En Venezuela, lamentablemente, nos hemos acostumbrado a la privación de libertad, detención y hasta “retención” de ciudadanos sin motivo alguno que lo justifique legalmente, dejando a un lado la inequívoca y tajante disposición constitucional que declara inviolable la libertad y prescribe que ninguna persona puede ser arrestada o detenida sin orden judicial, a menos que sea sorprendida in fraganti (art. 44,1).
Esta clara previsión de nuestra carta magna a diario es violada y, sin orden de un juez y sin flagrancia, se detiene, se apresa o se mete entre rejas en nuestros depósitos carcelarios a ciudadanos que no han cometido delito alguno, iniciándose el calvario de un proceso penal que no se sabe cuándo podrá concluir ya que, en definitiva, ratificada luego esa detención por un tribunal, esa será la pena impuesta, sin juicio y sin sentencia condenatoria.

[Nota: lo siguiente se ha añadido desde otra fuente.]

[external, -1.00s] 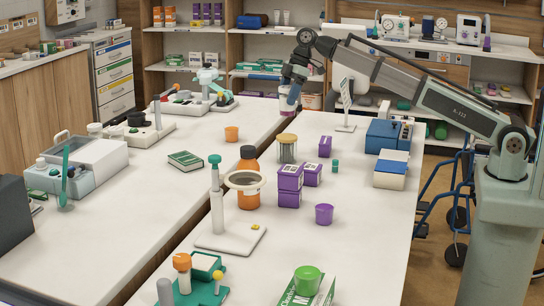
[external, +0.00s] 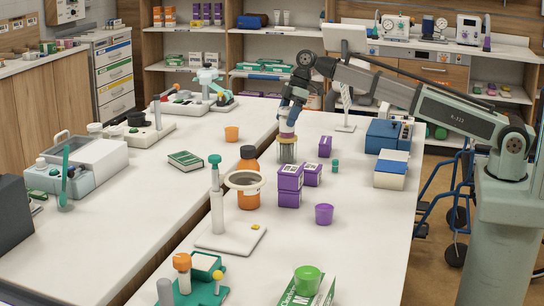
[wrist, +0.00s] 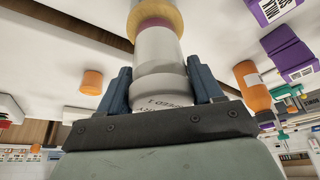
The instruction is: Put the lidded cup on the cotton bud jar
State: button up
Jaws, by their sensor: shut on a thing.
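The lidded cup (external: 287,126) is white with a purplish band near its lower end. My gripper (external: 290,112) is shut on it, with a finger on each side of the cup in the wrist view (wrist: 160,85). The cotton bud jar (external: 287,152) stands upright on the table and has a tan lid. The cup is upright directly above the jar, its lower end at the jar's lid (wrist: 155,18). I cannot tell whether they touch or a thin gap remains. The fingers hide part of the cup.
An orange bottle (external: 249,193) and a ring stand (external: 217,205) are in front of the jar to the left. Purple boxes (external: 290,178) stand close at the front. An orange cup (external: 232,134) is to the left. A blue box (external: 382,137) is to the right.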

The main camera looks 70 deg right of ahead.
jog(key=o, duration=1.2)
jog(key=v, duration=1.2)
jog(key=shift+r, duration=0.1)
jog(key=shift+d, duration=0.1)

Ahora bien, una orden judicial para detener preventivamente debe tener como fundamento no solo una investigación con elementos serios y fundados de que se ha cometido un delito y que se encuentra comprometida la responsabilidad de una persona como autor o partícipe, sino que además es necesario que esa medida sea imprescindible para sujetar al investigado al procedimiento instaurado, ya que si este ofrece garantías de concurrir a los actos del proceso y hacerle frente a la justicia, tiene derecho a permanecer en libertad hasta tanto se dicte una sentencia firme que declare su culpabilidad y le imponga una pena restrictiva del bien más importante después de la vida, como lo es gozar de la libertad de movimiento.
Entre nosotros, lo expresado antes es simple teoría sin reflejo alguno en la realidad. En Venezuela la regla en el proceso penal es la privación de la libertad y no acordarla es un privilegio o beneficio que se otorga a discreción del juez.
Nos suena extraño que el investigado o imputado por un delito permanezca libre durante el proceso, pero si razonamos sobre la base de la presunción de inocencia, lo normal y lógico es que se respete la libertad hasta tanto una sentencia condenatoria firme no imponga una pena que la restrinja.
Por lo demás, las excepción de la flagrancia por la cual, sin orden judicial, cualquier persona puede detener a un ciudadano, exige que nos encontremos ante las evidencias inocultables y percibidas por los sentidos de un delito que se está cometiendo o que acaba de cometerse y que “brilla” o resplandece” ante los ojos de cualquiera, no pudiendo aceptarse que un funcionario policial se convierta en juez y, sin más, ante hechos cuya naturaleza delictiva debe ser investigada, proceda a detener a una persona, ocasionándole un daño irreparable e imponiéndole una pena previa, sin proceso, sin defensa y sin condena.
Si nos referimos, para ilustrar el tema, a casos de todos conocidos, cabría preguntarse, apartando otras consideraciones de fondo:¿se justifica la prisión preventiva de Antonio Ledezma por presunta conspiración para cambiar la forma política republicana que se ha dado la nación, encontrándose en pleno ejercicio de su cargo de elección popular como alcalde?; ¿se justifica el encarcelamiento preventivo de Leopoldo López por instigación a delinquir en razón de sus discursos y llamados al rescate de la democracia, recurriendo al “arte de la palabra”?; ¿se justifica la detención, hace apenas algunos días, de los activistas políticos Gabriel San Miguel y Francisco Márquez, por el hecho de llevar a cabo acciones lícitas de apoyo logístico para el ejercicio de un derecho constitucional?.
Evidentemente, hay razones más que suficientes para temer ante la inseguridad y precariedad para no ser afectados en nuestra libertad sino en casos excepcionales y previos el cumplimiento de todas las exigencias de la Constitución. Todos estamos expuestos a ser privados de nuestra libertad en cualquier momento y sin razón valedera alguna. En Venezuela, en un sedicente Estado de Derecho y de Justicia, nuestra libertad es condicional y no gozamos de una presunción de inocencia, sino de culpabilidad.